The next option is honestly why I love Digital Ocean so much. The image selection is so painless and easy that it puts AWS to shame. Here:

You can see that the choice defaults to Ubuntu current stable, but look at the other choices! Plus, see that Applications tab? Check this out:

I literally have a GitLab install running permanently in Digital Ocean, and the sum total of my efforts were 5 seconds of clicking that button, and $10/mo (it requires a gig of RAM to run the software stack). So easy.

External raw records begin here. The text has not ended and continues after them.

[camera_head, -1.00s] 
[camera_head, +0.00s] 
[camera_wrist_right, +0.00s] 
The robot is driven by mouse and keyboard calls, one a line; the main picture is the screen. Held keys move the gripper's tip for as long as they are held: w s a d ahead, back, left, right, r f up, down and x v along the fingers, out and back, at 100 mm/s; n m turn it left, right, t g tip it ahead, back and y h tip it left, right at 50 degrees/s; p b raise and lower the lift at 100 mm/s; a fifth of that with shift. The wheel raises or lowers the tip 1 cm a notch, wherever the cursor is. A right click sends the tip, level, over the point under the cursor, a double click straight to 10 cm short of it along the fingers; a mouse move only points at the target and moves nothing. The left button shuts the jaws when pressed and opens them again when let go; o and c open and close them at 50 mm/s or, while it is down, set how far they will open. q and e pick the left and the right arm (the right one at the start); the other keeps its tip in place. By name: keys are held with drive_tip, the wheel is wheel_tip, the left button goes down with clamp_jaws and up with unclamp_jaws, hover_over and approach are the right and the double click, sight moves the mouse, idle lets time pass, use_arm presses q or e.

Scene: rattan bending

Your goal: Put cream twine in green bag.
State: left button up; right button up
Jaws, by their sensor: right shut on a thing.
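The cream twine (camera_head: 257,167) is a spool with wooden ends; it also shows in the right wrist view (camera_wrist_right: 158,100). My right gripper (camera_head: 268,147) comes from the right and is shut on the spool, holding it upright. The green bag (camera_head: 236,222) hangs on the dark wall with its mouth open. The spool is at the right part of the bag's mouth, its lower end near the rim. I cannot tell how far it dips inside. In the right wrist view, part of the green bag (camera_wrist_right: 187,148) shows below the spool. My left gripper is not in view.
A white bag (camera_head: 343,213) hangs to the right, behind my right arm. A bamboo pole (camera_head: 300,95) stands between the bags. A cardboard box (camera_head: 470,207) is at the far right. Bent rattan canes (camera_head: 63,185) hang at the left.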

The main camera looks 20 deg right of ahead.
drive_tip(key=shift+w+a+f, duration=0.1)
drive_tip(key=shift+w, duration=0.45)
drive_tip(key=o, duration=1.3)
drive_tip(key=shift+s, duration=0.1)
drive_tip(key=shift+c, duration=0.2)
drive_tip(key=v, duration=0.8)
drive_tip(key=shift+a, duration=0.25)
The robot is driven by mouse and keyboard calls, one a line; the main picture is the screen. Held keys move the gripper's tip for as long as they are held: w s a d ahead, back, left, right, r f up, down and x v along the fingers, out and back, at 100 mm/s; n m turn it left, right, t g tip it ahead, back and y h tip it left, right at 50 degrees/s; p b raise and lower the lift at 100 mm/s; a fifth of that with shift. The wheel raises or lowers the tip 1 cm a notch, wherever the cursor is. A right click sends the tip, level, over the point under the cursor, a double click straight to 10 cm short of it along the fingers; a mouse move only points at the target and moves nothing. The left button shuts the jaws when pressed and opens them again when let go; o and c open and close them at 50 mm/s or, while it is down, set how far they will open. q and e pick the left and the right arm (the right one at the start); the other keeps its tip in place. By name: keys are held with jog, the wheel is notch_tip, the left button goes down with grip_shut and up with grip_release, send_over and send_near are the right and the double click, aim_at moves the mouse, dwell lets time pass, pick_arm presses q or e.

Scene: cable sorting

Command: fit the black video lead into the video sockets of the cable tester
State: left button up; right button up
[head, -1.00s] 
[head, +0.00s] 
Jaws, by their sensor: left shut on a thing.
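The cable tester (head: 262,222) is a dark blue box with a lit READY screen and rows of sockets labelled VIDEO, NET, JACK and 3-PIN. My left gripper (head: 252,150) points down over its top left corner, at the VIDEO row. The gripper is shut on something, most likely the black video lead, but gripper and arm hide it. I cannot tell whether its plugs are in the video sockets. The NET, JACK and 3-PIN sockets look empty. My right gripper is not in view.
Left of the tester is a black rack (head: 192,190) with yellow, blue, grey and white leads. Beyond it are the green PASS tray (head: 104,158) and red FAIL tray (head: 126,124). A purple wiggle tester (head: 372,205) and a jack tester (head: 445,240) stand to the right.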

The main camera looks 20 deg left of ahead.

It doesn’t matter what you pick for spinning up a test instance, so you can go with the Ubuntu default or pick CentOS, or whatever you’d like. Below that selection, you’ll see the option for adding SSH keys. By default, you won’t have any listed, but you have a link to add a key, which pops open a text box where you can paste your public key text. The key(s) that you select will be added to the root user’s ~/.ssh/authorized_keys file, so that you can connect in without knowing the password. The machine can then be configured however you want. (Alternately, when selecting which image to spin up, you can spin up a previously-saved snapshot, backup, or old droplet which can be pre-configured (by you) to do what you need).

Click Create Droplet, and around a minute later, you’ll have a new entry in your droplet list that gives you the public IP to connect to. If you spun up a vanilla OS, SSH into it as the root user with one of the keys you specified, and if you selected one of the apps from the menu, try connecting to it over HTTP or HTTPS.

That’s really about it. In an upcoming entry, we’ll be playing with a Digital Ocean droplet to do some cool stuff, but I wanted to get this out here so that you could start playing with it, if you don’t already. Make sure to remember, though, whenever you’re done with your machine, you need to destroy it, rather than just shut it down. Shutting it down makes it unavailable, but keeps the data around, and that means you’ll keep getting billed for it. Destroy it and that erases the data and removes the instance, which is what causes you to be billed.

Have fun, and let me know if you have any questions!